In the records below, begin at the line containing "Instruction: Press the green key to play" and end at the line containing "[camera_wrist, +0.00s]"; quote every line in that span exactly, including both boundary lines, and no others.

--- start SOURCE DATA ---

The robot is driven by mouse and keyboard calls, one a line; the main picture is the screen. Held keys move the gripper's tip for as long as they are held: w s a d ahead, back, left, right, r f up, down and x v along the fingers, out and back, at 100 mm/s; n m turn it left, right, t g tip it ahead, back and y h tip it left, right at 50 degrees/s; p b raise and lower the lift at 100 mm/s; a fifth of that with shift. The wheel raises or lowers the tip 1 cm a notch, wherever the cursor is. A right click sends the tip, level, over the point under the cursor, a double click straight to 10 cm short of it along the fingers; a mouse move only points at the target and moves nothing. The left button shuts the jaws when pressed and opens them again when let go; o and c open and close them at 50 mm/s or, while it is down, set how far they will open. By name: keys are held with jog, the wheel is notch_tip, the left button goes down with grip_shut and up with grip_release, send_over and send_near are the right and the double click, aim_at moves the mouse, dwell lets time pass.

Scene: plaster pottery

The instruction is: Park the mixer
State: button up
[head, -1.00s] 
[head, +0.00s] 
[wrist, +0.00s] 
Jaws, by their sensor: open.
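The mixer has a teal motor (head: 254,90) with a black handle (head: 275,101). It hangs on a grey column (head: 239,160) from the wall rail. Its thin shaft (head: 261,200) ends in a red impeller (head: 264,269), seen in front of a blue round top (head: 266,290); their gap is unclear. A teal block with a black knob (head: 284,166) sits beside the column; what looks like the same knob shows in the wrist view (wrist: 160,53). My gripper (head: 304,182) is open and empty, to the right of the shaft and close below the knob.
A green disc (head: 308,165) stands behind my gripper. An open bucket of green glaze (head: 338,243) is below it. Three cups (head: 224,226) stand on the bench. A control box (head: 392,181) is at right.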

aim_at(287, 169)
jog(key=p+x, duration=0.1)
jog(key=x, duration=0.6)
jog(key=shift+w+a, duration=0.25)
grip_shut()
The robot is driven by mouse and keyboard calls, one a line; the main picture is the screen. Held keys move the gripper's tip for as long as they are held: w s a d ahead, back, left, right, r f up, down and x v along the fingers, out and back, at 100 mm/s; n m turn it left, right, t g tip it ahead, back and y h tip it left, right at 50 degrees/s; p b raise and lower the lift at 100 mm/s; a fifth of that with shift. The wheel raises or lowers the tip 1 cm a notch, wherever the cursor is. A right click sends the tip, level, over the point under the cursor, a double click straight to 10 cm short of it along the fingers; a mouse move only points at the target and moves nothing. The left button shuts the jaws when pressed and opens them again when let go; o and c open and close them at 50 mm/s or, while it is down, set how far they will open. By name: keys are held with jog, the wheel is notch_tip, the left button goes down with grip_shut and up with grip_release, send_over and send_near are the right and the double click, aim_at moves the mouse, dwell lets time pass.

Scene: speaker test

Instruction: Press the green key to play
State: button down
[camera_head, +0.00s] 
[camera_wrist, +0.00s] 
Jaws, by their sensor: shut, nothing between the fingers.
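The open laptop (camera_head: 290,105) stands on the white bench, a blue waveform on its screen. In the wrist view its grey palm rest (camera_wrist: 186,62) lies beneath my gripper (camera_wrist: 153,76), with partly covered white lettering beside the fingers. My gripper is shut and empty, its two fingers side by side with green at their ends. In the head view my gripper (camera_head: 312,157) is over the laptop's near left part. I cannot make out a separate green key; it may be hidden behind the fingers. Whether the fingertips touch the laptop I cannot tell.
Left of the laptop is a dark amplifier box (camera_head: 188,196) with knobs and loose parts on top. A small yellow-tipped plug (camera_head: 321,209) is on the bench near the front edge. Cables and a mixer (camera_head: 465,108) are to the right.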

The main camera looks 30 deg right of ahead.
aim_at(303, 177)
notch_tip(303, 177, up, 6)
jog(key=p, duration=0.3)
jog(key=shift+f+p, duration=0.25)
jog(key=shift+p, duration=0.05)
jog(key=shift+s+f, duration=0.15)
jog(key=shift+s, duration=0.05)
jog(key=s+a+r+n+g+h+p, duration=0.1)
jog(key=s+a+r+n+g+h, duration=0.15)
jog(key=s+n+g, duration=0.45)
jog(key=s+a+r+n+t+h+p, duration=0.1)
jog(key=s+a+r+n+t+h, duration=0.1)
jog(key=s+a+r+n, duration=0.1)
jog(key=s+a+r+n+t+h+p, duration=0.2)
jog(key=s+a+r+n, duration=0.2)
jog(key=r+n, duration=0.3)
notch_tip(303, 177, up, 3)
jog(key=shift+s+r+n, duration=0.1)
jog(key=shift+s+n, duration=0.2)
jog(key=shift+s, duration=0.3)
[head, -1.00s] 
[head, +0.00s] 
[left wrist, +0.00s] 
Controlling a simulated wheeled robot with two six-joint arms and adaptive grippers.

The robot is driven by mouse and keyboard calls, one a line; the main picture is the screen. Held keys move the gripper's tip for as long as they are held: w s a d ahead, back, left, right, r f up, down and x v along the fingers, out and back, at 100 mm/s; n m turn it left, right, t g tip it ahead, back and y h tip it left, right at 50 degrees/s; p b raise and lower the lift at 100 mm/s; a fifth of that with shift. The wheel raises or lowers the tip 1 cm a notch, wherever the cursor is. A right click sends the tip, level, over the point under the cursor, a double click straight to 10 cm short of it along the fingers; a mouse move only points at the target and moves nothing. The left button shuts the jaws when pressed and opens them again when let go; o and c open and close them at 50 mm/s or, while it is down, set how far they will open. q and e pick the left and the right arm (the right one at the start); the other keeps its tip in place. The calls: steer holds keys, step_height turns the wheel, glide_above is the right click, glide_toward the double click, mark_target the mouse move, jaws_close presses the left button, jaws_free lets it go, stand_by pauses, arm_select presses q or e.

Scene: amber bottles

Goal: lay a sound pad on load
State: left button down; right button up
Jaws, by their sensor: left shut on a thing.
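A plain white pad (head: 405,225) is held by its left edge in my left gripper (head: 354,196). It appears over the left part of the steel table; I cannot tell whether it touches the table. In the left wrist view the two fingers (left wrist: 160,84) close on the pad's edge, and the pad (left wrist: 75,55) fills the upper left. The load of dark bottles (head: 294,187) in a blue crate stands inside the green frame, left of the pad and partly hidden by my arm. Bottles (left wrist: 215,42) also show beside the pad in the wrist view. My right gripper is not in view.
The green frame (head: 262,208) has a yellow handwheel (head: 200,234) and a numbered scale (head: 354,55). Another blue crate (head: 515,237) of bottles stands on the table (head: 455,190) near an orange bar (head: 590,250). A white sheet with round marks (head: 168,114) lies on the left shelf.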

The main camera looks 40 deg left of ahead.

--- end SOURCE DATA ---

PROBLEM SOLUTION —
Instruction: Press the green key to play
State: button down
[camera_head, +0.00s] 
[camera_wrist, +0.00s] 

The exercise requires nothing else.